New mayor must build 50,000 new homes a year - CBI

London’s firms want the capital’s next Mayor to commit to big infrastructure projects, including a new runaway in the South-east, and build 50,000 homes a year.

The CBI’s London Manifesto aimed at mayoral candidates - A London Prosperity Agenda - sets out businesses’ priorities for the new Mayor on housing, transport infrastructure and. Key action points include:

•A new housing strategy within 100 days of taking office, which commits to building 50,000 homes a year.

•Pressing the government to deliver the Airports Commission’s recommendation to build a new runway in the South East, and deliver Transport for London’s business plan, including Crossrail 2.

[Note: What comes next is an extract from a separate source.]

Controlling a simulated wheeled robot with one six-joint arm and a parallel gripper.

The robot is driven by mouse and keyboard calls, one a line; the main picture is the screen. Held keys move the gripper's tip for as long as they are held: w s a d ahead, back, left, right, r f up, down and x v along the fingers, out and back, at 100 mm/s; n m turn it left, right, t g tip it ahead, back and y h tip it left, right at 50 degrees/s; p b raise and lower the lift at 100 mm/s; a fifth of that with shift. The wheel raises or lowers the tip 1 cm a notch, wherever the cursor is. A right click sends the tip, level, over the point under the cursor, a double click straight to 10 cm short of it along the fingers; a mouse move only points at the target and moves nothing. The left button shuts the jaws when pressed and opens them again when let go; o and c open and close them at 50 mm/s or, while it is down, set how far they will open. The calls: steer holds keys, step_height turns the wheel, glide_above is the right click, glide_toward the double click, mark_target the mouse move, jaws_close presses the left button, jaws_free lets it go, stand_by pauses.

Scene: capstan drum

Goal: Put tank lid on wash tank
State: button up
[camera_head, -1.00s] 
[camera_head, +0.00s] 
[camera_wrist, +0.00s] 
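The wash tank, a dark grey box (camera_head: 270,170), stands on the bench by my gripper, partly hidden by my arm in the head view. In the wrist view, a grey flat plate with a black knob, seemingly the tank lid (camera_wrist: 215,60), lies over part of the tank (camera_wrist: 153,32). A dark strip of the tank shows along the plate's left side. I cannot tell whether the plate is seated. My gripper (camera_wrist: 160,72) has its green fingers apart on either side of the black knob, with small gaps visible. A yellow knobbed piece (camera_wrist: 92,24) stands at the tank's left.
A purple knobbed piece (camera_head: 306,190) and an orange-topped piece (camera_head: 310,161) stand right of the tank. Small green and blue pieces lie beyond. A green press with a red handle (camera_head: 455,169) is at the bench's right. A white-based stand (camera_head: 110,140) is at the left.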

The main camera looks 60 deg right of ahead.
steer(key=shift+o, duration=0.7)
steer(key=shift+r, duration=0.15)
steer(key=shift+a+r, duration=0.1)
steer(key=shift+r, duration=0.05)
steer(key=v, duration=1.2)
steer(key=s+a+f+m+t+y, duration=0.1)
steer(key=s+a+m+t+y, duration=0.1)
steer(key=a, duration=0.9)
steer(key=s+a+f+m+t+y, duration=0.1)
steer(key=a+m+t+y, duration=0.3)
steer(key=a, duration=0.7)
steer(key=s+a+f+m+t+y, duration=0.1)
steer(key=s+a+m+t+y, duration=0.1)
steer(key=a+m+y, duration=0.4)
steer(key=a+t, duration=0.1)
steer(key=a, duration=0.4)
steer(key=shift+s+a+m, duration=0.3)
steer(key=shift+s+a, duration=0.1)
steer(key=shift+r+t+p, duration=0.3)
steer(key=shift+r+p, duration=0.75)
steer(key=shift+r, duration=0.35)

•Continuing to implement the existing 2050 London Infrastructure Plan, and give a stronger voice to businesses on the London Enterprise Partnership.

Lucy Haynes, CBI London Director, said: “The next Mayor must take some tough decisions from day one for London to continue to grow and prosper, and to keep the city a magnet for investment and skills.

“From building the 50,000 homes a year the capital needs to house its talented workers, and a new runway that will boost our exports to high growth markets, to making the city a global beacon for digital and technological skills, London’s next leader has a unique opportunity to plan ahead, and position the city at the head of the pack.”

On transport, businesses want the next Mayor to:

•Approve the London City Airport Development Programme.

•Explore innovative finance options for London’s new roads, including user charges.

•Promote the River Thames for moving goods and materials, to diversify the city’s transport options.

On planning, where the CBI says £1.3 trillion worth of investment is required in London’s energy, water, transport and digital infrastructure by 2050, businesses want the next Mayor to:

•Explore how an increase in planning application fees could lead to swift decisions from planning authorities.

•Develop a circular economy strategy and the widespread recycling of materials, which could see London become a zero-waste city, creating 40,000 jobs by 2036.

And on housing, businesses want the next Mayor to:

•Work with the London Land Commission to incentivise local authorities to unlock public sector land and brownfield sites

•Support the ‘Build to Rent’ scheme, improving the quality and quantity of private rental housing.


Meanwhile, a report published today from the London Housing Commission – a task group chaired by Lord Bob Kerslake, by the think tank the IPPR concluded that 

London’s new mayor must seek a major transfer of powers from the government if more homes are to be built in the capital, a new report has found. It recommended giving councils the power to tax developers who fail to meet mutually agreed housing targets. 

Other recommendations included: 

New planning powers: Give the Mayor power to ‘call in’ councils’ plans where they are failing to identify enough land for homes or refusing too many applications to build new homes. 

Increase local borrowing: Increase GLA’s borrowing powers and lift councils’ public borrowing cap.

Keep more local stamp duty: Allow London to keep more of the stamp duty raised from home sales in London, adjusting the rates over time.